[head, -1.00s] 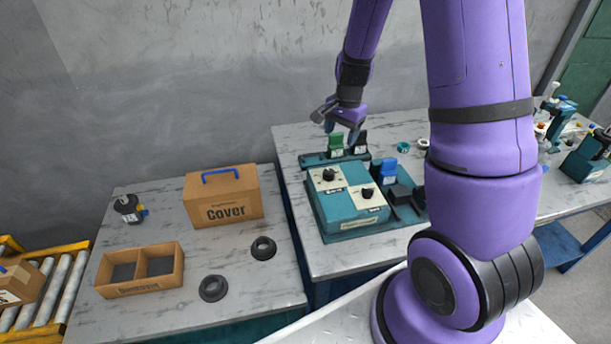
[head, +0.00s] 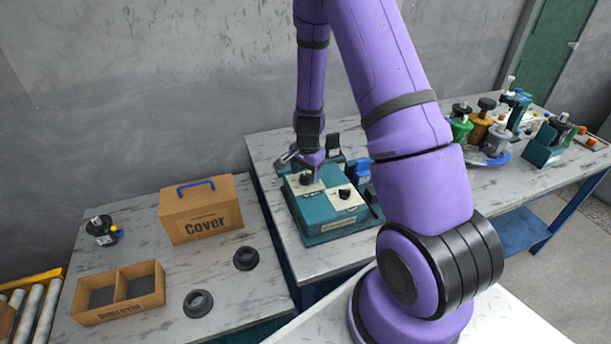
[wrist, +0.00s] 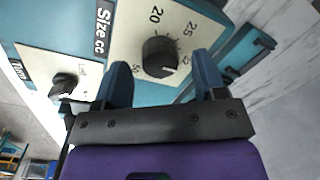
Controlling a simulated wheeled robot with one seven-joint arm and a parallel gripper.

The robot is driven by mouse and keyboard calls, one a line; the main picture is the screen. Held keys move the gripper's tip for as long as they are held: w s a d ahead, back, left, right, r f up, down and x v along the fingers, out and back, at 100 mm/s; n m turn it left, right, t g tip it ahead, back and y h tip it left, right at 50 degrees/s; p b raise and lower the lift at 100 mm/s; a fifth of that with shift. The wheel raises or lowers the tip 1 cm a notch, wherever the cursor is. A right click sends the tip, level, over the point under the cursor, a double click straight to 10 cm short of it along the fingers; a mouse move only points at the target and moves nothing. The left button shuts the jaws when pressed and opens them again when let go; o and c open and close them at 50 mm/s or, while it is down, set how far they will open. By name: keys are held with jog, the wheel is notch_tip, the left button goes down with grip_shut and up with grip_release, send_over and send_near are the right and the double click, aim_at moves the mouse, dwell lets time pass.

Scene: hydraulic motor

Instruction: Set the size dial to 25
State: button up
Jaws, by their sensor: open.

### Task statement
Retype the whole listing exactly and leave the pictures out.

### Written solution
[head, -1.00s] 
[head, +0.00s] 
[wrist, +0.00s] 
Controlling a simulated wheeled robot with one seven-joint arm and a parallel gripper.

The robot is driven by mouse and keyboard calls, one a line; the main picture is the screen. Held keys move the gripper's tip for as long as they are held: w s a d ahead, back, left, right, r f up, down and x v along the fingers, out and back, at 100 mm/s; n m turn it left, right, t g tip it ahead, back and y h tip it left, right at 50 degrees/s; p b raise and lower the lift at 100 mm/s; a fifth of that with shift. The wheel raises or lowers the tip 1 cm a notch, wherever the cursor is. A right click sends the tip, level, over the point under the cursor, a double click straight to 10 cm short of it along the fingers; a mouse move only points at the target and moves nothing. The left button shuts the jaws when pressed and opens them again when let go; o and c open and close them at 50 mm/s or, while it is down, set how far they will open. By name: keys are held with jog, the wheel is notch_tip, the left button goes down with grip_shut and up with grip_release, send_over and send_near are the right and the double click, aim_at moves the mouse, dwell lets time pass.

Scene: hydraulic motor

Instruction: Set the size dial to 25
State: button up
Jaws, by their sensor: open.

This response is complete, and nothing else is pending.